Nous poursuivrons, donc, la notion de nature à laquelle J. Lacan se réfère dans sa lecture psychanalytique de la phrase de Mencius.


Nous pourrions donc dire aussi que, en tant quʼil est dans le monde, quʼil est sous le ciel, le langage, voilà ce qui fait hsing, la nature.


Cela nous engage à relier J. Lacan à Spinoza [1] qui pose la question du « rapport » entre l’esprit et le corps, dont on pourrait dire dans les mêmes termes que J. Lacan utilise qu’il n’y avait pas de « rapport » sexuel.

L’orientation de Spinoza aboutit, en passant par le panthéisme, à un athéisme (c’est discutable) auquel ne conduit pas Hegel, Geist, xin 心.

Mais plus encore, il s’agirait de relier J. Lacan, qui affirme au détour d’une phrase qu’il n’est pas déiste, au mouvement romantique dans son ampleur allemande.

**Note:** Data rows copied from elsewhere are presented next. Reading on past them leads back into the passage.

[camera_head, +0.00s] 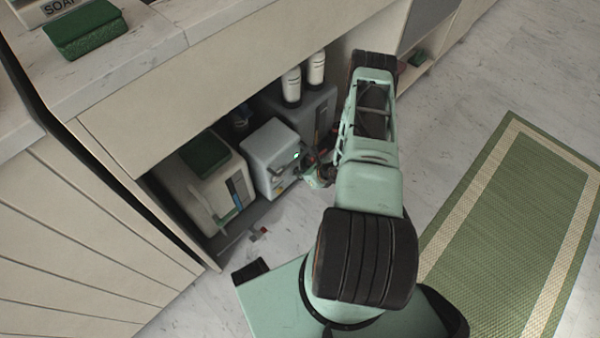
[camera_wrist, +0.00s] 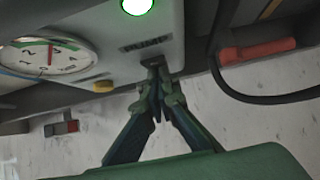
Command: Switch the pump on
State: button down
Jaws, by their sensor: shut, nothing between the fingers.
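The pump is a light grey box (camera_head: 268,150) in the open cabinet under the counter. In the wrist view its front (camera_wrist: 177,32) carries a "PUMP" label (camera_wrist: 144,45), a lit green lamp (camera_wrist: 137,6) and a round dial gauge (camera_wrist: 50,57). A dark part (camera_wrist: 151,60), perhaps the switch, shows just under the label, partly hidden by my fingertips. My gripper (camera_wrist: 159,76) is shut and empty, its tips at this part. I cannot tell whether they touch it. In the head view my gripper (camera_head: 316,176) is small beside the pump front.
A cream container with a green top (camera_head: 205,185) stands left of the pump. A dark grey unit with two white cylinders (camera_head: 291,86) stands behind right. In the wrist view, a red handle (camera_wrist: 258,51) and black hose lie right, and a small yellow part (camera_wrist: 103,86) left.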

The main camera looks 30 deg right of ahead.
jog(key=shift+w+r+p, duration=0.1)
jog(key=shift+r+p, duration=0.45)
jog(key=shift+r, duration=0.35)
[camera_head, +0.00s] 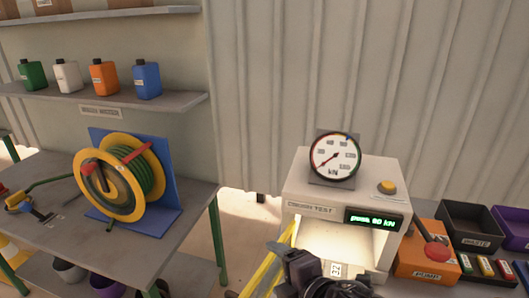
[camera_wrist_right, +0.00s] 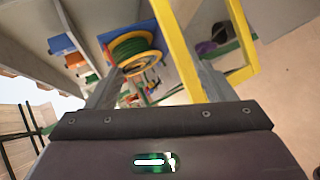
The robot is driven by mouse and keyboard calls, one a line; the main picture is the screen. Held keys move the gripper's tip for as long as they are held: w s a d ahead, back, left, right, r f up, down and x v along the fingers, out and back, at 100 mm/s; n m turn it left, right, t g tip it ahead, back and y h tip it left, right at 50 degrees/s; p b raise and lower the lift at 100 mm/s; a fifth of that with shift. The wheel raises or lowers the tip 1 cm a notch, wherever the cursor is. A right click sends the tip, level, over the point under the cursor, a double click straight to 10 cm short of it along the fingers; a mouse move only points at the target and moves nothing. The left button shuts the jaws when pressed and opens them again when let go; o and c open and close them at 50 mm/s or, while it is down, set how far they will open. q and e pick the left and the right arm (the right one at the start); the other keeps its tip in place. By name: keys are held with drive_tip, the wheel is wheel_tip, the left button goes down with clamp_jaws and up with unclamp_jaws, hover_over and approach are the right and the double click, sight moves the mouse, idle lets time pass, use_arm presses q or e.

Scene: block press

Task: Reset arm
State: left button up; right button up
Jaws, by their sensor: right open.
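My right gripper (camera_head: 290,258) is in front of the white press (camera_head: 300,185), at the bottom of the head view. In the right wrist view the gripper (camera_wrist_right: 155,85) has its fingers wide apart, with nothing between them. The press has a round kN gauge (camera_head: 335,156) on top, its needle pointing to the lower left, and a yellow button (camera_head: 387,187). Its green display (camera_head: 374,219) reads about 80 kN. The lit chamber shows a small numbered white tag (camera_head: 336,269); my gripper and wrist hide part of the chamber. My left gripper is not in view.
A yellow frame (camera_head: 268,270) stands close left of my gripper. A hose reel (camera_head: 122,177) sits on the left bench.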

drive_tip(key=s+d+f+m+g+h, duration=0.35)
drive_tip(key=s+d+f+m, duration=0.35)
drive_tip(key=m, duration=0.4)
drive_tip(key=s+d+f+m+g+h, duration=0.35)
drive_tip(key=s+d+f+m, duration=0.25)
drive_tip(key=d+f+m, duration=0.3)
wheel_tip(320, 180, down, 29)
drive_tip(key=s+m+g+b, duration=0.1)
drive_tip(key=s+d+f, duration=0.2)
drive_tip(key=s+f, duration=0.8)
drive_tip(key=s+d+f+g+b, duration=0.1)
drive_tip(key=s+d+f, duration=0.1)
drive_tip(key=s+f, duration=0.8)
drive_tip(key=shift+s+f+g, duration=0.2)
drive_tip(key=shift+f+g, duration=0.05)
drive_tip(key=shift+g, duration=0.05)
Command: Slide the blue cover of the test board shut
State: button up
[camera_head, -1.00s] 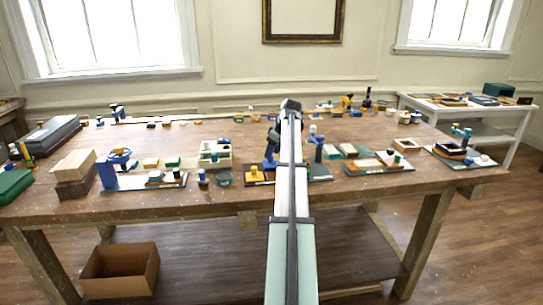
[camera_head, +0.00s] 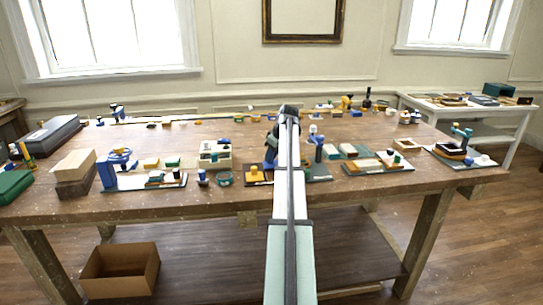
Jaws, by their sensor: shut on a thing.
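My gripper (camera_head: 270,164) is small and dark in the head view, low over the front middle of the table. It is at a board with a brown base and a yellow block (camera_head: 256,171). It is shut on a small part there that looks like the blue cover, but the part is mostly hidden by the fingers and too small to make out clearly. My arm crosses the picture and hides the board's right side. I cannot tell how far along its track the cover stands.
A green ring (camera_head: 224,179) and a small blue knob piece (camera_head: 202,178) stand left of the board. A cream box (camera_head: 215,154) is behind them. Right of my arm are a dark blue post (camera_head: 318,150) and a board with blocks (camera_head: 378,166). The table's front strip is mostly clear.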

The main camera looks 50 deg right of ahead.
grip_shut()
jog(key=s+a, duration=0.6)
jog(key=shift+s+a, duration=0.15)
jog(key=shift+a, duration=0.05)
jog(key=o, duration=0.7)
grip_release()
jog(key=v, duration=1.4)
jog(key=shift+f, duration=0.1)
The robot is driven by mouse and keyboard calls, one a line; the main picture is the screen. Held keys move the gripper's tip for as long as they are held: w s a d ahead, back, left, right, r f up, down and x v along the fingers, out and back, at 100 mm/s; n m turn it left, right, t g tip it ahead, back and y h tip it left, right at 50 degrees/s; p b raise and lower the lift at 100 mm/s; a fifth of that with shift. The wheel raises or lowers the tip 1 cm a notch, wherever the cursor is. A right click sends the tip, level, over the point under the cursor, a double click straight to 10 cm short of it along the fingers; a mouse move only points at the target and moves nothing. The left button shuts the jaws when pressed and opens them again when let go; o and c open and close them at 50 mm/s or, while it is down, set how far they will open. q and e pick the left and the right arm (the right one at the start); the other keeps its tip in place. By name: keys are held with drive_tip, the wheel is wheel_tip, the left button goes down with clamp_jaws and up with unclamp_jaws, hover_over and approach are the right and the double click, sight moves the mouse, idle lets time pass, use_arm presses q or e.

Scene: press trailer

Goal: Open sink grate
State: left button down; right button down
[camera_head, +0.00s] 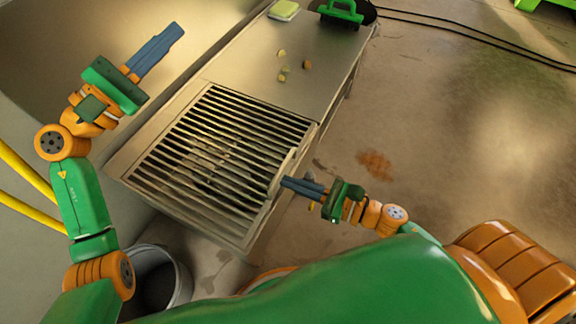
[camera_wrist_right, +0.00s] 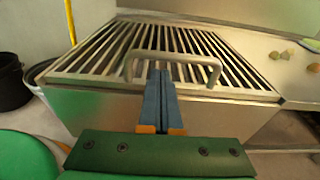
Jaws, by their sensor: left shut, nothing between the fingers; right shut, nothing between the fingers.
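The sink grate (camera_head: 222,147) is a slatted metal panel lying flat over the sink in the steel counter. It has a raised bar handle (camera_head: 283,174) along its near right edge. In the right wrist view the handle (camera_wrist_right: 172,57) arches over the grate's front edge. My right gripper (camera_head: 284,182) is shut, its blue fingers pointing at the handle. In the right wrist view the fingers (camera_wrist_right: 160,75) reach the middle of the handle's span; I cannot tell whether they touch it. My left gripper (camera_head: 177,30) is shut and empty, raised left of the counter, away from the grate.
Several small scraps (camera_head: 283,72) lie on the counter beyond the grate. A bucket (camera_head: 183,285) stands on the floor below the counter. The floor to the right is open.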

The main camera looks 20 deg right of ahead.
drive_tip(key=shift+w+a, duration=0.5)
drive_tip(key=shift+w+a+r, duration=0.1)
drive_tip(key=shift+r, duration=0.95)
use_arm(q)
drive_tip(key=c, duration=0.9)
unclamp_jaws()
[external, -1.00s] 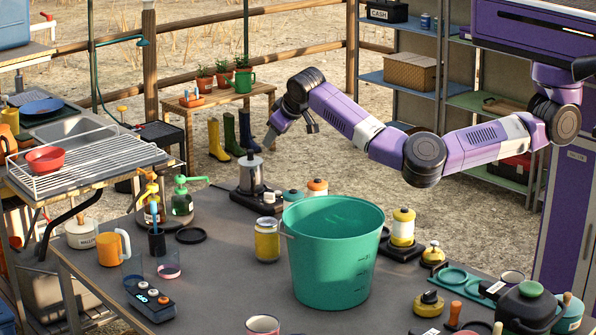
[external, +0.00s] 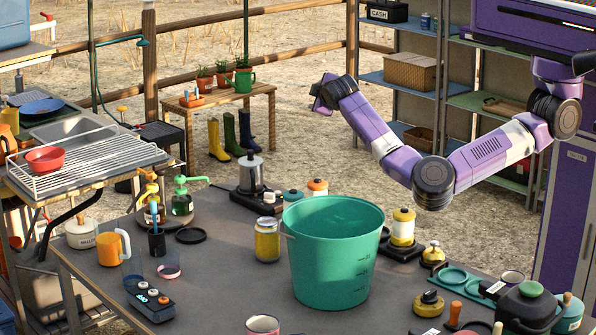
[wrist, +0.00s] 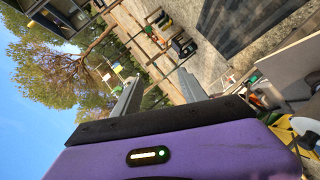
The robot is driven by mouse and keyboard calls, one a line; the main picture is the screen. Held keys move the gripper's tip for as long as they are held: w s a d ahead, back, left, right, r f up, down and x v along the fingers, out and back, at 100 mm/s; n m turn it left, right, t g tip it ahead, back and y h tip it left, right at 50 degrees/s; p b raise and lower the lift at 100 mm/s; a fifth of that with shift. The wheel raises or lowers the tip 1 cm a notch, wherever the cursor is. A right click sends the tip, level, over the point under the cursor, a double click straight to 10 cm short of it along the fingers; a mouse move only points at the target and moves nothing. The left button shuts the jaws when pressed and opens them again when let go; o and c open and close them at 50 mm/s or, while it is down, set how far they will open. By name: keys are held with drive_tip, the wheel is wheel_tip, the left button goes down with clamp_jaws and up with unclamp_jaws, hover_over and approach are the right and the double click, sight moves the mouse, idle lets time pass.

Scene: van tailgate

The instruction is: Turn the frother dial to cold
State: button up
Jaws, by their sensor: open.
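The frother (external: 250,176) is a silver cylinder with a black knob on top, on a dark base at the table's back edge. A small pale knob (external: 268,197), apparently its dial, sits at the base's front right; its setting is too small to read. My gripper (external: 317,101) is raised well above and to the right of the frother, apart from it. In the wrist view my gripper (wrist: 157,92) shows two grey fingers spread apart with nothing between them. The frother is not discernible in the wrist view, which looks outward at trees and ground.
A green bucket (external: 334,262) stands mid-table, right of a yellow jar (external: 267,240). Orange-topped and teal-topped containers (external: 317,188) stand just right of the frother. A green pump bottle (external: 182,203) stands to its left. The air above the frother is clear.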

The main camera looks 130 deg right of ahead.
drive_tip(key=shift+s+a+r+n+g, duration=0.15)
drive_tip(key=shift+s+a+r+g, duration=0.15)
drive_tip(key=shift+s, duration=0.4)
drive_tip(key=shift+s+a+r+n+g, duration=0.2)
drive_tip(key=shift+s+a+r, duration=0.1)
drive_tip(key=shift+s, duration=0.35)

Dans la mesure où ce mouvement n’arrive pas à se débarrasser du Dieu créateur, il maintient l’obstacle dans les passerelles possibles avec la tradition chinoise. Il n’est pas impossible de considérer Spinoza et J. Lacan comme ouvrant une porte, pour autant qu’on ne réduirait pas la tradition chinoise à Mengzi, mais plutôt qu’on la nouerait de façon borroméenne (Confucius-Mencius, Laozi-Zhuangzi, Bouddhisme), tout particulièrement pour la question de l’être parlant (tel que J. Lacan le promeut : celui qui parle dans la cure [2]) qui est le « sujet » du prochain colloque à Chengdu.

Que la vérité ne puisse que se « mi-dire » qui est le propre du romantisme vient s’opposer à la prétention cartésienne, galiléenne, les lumières (pour faire vite) : forger une science [3] qui dirait la vérité.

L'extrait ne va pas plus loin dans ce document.